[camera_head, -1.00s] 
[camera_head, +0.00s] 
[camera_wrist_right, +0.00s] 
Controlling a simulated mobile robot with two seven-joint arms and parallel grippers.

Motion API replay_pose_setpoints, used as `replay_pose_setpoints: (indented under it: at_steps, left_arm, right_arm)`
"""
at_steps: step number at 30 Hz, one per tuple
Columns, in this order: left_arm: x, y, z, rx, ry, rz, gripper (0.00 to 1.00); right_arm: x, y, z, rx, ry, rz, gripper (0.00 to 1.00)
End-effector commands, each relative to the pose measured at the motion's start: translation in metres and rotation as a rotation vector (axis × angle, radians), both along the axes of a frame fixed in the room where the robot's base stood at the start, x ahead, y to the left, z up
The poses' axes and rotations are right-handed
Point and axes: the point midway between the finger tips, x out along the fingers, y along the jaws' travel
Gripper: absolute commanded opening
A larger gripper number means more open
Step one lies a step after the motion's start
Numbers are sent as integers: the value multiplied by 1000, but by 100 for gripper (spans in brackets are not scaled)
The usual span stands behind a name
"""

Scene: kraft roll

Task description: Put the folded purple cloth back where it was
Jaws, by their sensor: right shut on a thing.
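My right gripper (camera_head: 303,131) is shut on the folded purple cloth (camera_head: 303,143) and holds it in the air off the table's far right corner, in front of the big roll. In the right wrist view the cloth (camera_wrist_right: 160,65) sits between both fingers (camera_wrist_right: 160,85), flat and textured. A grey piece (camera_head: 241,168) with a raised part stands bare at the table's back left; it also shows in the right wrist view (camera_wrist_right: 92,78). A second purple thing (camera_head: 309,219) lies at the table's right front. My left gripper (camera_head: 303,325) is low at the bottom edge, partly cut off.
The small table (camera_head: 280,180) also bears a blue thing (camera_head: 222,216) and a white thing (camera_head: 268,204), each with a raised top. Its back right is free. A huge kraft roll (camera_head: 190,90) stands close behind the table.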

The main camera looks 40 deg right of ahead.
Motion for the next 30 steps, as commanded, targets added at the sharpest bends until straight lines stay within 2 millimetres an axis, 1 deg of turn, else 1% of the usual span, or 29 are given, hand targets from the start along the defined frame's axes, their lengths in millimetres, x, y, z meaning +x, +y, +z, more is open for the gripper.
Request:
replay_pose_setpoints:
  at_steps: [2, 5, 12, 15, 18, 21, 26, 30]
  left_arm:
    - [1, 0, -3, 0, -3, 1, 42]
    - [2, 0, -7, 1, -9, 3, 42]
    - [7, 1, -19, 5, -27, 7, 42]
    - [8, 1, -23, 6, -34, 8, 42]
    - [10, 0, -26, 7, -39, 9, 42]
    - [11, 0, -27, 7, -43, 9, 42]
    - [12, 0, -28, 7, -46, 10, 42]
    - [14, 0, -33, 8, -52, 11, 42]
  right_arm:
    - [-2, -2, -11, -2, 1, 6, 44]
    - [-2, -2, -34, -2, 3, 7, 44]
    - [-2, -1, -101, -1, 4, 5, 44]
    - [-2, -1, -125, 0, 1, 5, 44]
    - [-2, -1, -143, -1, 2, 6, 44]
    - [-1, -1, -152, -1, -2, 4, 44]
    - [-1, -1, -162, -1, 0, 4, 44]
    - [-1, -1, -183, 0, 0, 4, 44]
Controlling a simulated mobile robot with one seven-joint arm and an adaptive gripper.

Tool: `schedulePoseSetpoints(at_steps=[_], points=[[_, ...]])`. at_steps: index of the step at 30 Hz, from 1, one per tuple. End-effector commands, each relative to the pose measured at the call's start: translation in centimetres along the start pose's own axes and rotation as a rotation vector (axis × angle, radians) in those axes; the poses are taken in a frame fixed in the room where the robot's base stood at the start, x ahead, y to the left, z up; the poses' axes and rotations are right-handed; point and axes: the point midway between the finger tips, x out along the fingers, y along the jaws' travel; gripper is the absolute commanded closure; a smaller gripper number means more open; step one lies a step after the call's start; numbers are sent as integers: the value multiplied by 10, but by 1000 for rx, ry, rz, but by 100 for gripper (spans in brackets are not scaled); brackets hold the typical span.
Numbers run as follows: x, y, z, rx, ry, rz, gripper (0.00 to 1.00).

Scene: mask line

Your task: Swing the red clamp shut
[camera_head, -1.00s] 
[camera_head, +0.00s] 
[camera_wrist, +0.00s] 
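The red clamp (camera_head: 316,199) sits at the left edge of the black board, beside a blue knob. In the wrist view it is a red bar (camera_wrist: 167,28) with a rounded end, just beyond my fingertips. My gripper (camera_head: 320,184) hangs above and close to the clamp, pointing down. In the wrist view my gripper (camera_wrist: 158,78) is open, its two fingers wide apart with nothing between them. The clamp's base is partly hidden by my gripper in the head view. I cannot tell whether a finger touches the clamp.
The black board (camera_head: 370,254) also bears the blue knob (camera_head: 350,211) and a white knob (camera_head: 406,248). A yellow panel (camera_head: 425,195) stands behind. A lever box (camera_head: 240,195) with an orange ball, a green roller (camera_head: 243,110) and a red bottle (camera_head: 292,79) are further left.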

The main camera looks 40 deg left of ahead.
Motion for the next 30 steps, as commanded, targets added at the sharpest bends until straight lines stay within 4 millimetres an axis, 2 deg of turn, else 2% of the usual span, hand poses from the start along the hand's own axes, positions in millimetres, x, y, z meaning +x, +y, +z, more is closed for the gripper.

● Challenge
Exactly as written, please output every entry.

● Solution to this exercise
[camera_head, -1.00s] 
[camera_head, +0.00s] 
[camera_wrist_right, +0.00s] 
Controlling a simulated mobile robot with two seven-joint arms and parallel grippers.

Motion API replay_pose_setpoints, used as `replay_pose_setpoints: (indented under it: at_steps, left_arm, right_arm)`
"""
at_steps: step number at 30 Hz, one per tuple
Columns, in this order: left_arm: x, y, z, rx, ry, rz, gripper (0.00 to 1.00); right_arm: x, y, z, rx, ry, rz, gripper (0.00 to 1.00)
End-effector commands, each relative to the pose measured at the motion's start: translation in metres and rotation as a rotation vector (axis × angle, radians), both along the axes of a frame fixed in the room where the robot's base stood at the start, x ahead, y to the left, z up
The poses' axes and rotations are right-handed
Point and axes: the point midway between the finger tips, x out along the fingers, y along the jaws' travel
Gripper: absolute commanded opening
A larger gripper number means more open
Step one lies a step after the motion's start
Numbers are sent as integers: the value multiplied by 1000, but by 100 for gripper (spans in brackets are not scaled)
The usual span stands behind a name
"""

Scene: kraft roll

Task description: Put the folded purple cloth back where it was
Jaws, by their sensor: right shut on a thing.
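My right gripper (camera_head: 303,131) is shut on the folded purple cloth (camera_head: 303,143) and holds it in the air off the table's far right corner, in front of the big roll. In the right wrist view the cloth (camera_wrist_right: 160,65) sits between both fingers (camera_wrist_right: 160,85), flat and textured. A grey piece (camera_head: 241,168) with a raised part stands bare at the table's back left; it also shows in the right wrist view (camera_wrist_right: 92,78). A second purple thing (camera_head: 309,219) lies at the table's right front. My left gripper (camera_head: 303,325) is low at the bottom edge, partly cut off.
The small table (camera_head: 280,180) also bears a blue thing (camera_head: 222,216) and a white thing (camera_head: 268,204), each with a raised top. Its back right is free. A huge kraft roll (camera_head: 190,90) stands close behind the table.

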The main camera looks 40 deg right of ahead.
Motion for the next 30 steps, as commanded, targets added at the sharpest bends until straight lines stay within 2 millimetres an axis, 1 deg of turn, else 1% of the usual span, or 29 are given, hand targets from the start along the defined frame's axes, their lengths in millimetres, x, y, z meaning +x, +y, +z, more is open for the gripper.
Request:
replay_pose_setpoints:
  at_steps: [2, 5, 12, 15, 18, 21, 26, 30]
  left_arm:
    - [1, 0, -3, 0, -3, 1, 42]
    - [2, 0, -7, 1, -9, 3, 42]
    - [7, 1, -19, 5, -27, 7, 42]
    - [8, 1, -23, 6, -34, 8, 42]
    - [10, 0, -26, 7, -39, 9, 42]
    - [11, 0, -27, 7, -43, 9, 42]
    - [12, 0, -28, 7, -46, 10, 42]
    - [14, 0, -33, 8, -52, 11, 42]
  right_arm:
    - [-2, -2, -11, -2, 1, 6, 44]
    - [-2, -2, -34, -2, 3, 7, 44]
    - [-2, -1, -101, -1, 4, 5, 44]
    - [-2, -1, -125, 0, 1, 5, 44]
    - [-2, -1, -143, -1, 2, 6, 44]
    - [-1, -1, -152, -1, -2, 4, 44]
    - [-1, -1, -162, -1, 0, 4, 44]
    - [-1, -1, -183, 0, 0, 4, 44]
Controlling a simulated mobile robot with one seven-joint arm and an adaptive gripper.

Tool: `schedulePoseSetpoints(at_steps=[_], points=[[_, ...]])`. at_steps: index of the step at 30 Hz, from 1, one per tuple. End-effector commands, each relative to the pose measured at the call's start: translation in centimetres along the start pose's own axes and rotation as a rotation vector (axis × angle, radians) in those axes; the poses are taken in a frame fixed in the room where the robot's base stood at the start, x ahead, y to the left, z up; the poses' axes and rotations are right-handed; point and axes: the point midway between the finger tips, x out along the fingers, y along the jaws' travel; gripper is the absolute commanded closure; a smaller gripper number means more open; step one lies a step after the call's start; numbers are sent as integers: the value multiplied by 10, but by 1000 for rx, ry, rz, but by 100 for gripper (spans in brackets are not scaled); brackets hold the typical span.
Numbers run as follows: x, y, z, rx, ry, rz, gripper (0.00 to 1.00).

Scene: mask line

Your task: Swing the red clamp shut
[camera_head, -1.00s] 
[camera_head, +0.00s] 
[camera_wrist, +0.00s] 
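The red clamp (camera_head: 316,199) sits at the left edge of the black board, beside a blue knob. In the wrist view it is a red bar (camera_wrist: 167,28) with a rounded end, just beyond my fingertips. My gripper (camera_head: 320,184) hangs above and close to the clamp, pointing down. In the wrist view my gripper (camera_wrist: 158,78) is open, its two fingers wide apart with nothing between them. The clamp's base is partly hidden by my gripper in the head view. I cannot tell whether a finger touches the clamp.
The black board (camera_head: 370,254) also bears the blue knob (camera_head: 350,211) and a white knob (camera_head: 406,248). A yellow panel (camera_head: 425,195) stands behind. A lever box (camera_head: 240,195) with an orange ball, a green roller (camera_head: 243,110) and a red bottle (camera_head: 292,79) are further left.

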The main camera looks 40 deg left of ahead.
Motion for the next 30 steps, as commanded, targets added at the sharpest bends until straight lines stay within 4 millimetres an axis, 2 deg of turn, else 2% of the usual span, hand poses from the start along the hand's own axes, positions in millimetres, x, y, z meaning +x, +y, +z, more is closed for the gripper.

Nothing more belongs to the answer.